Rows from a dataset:
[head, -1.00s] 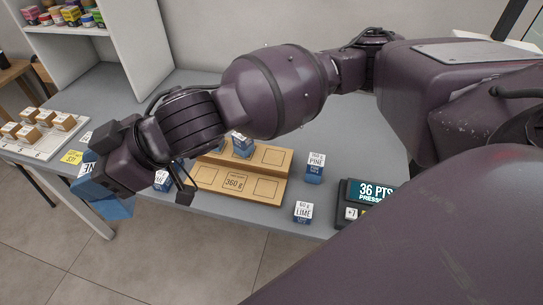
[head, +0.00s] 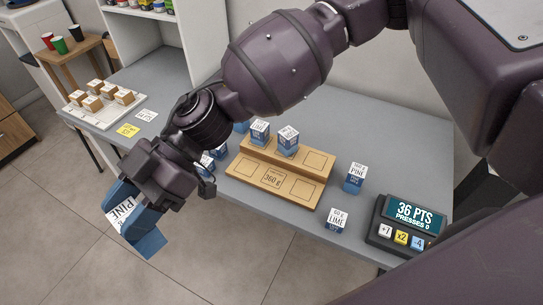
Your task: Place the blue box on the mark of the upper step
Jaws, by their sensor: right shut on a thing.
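My right gripper (head: 131,217) is shut on a blue box with a white top (head: 122,211) reading PINE, out past the counter's front edge, left of the stand. Its jaws hide much of the box. The two-step wooden stand (head: 272,176) is on the counter. Its upper step (head: 313,161) has a bare outlined mark at its right end. A blue-and-white box (head: 288,141) stands at the middle of that step, and another (head: 260,132) is at its left end. The lower step has outlined squares and a "360 g" plate. My left gripper is not in view.
A PINE box (head: 355,178) and a LIME box (head: 337,220) stand right of the stand. More boxes (head: 208,163) are partly hidden behind my right wrist. A points display (head: 413,225) is at right. A white tray (head: 75,107) of small boxes is at left.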

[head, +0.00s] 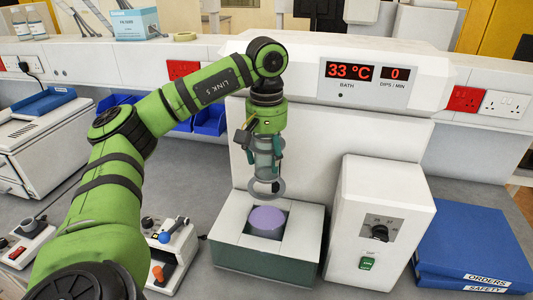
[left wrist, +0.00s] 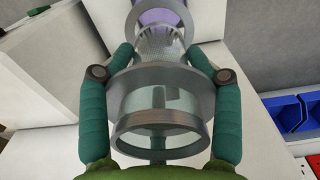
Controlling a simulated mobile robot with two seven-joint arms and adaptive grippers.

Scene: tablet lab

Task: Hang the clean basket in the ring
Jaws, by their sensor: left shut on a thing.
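My left gripper (head: 266,150) is shut on the basket (head: 264,160), a clear upright cylinder. It hangs below the wrist, above the bath. In the left wrist view, the basket (left wrist: 160,128) has a metal top rim, a wide grey flange and a mesh lower part, with the teal fingers (left wrist: 160,78) on either side. The grey ring (head: 266,188) is just below the basket, over the purple liquid (head: 267,222). The ring also shows at the top of the left wrist view (left wrist: 133,22). I cannot tell whether the mesh end is inside the ring. My right gripper is not in view.
The white machine (head: 300,125) stands close behind the basket, its display reading 33 °C and 0 dips/min. A control box (head: 385,215) with a knob is to the right. Blue binders (head: 475,245) lie at far right. Small instruments (head: 172,245) stand left of the bath.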

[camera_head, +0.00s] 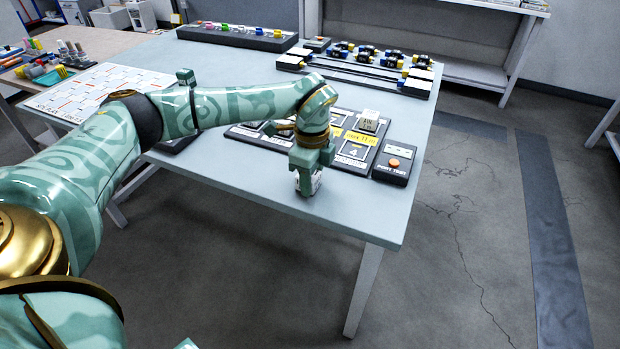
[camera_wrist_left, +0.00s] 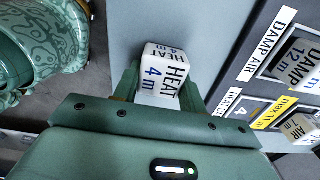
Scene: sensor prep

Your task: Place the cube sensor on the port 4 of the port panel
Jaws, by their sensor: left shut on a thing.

What you need to do
Write out every line of the preceding listing that contains "Place".

Task answer
Your task: Place the blue box on the mark of the upper step
Your task: Place the cube sensor on the port 4 of the port panel

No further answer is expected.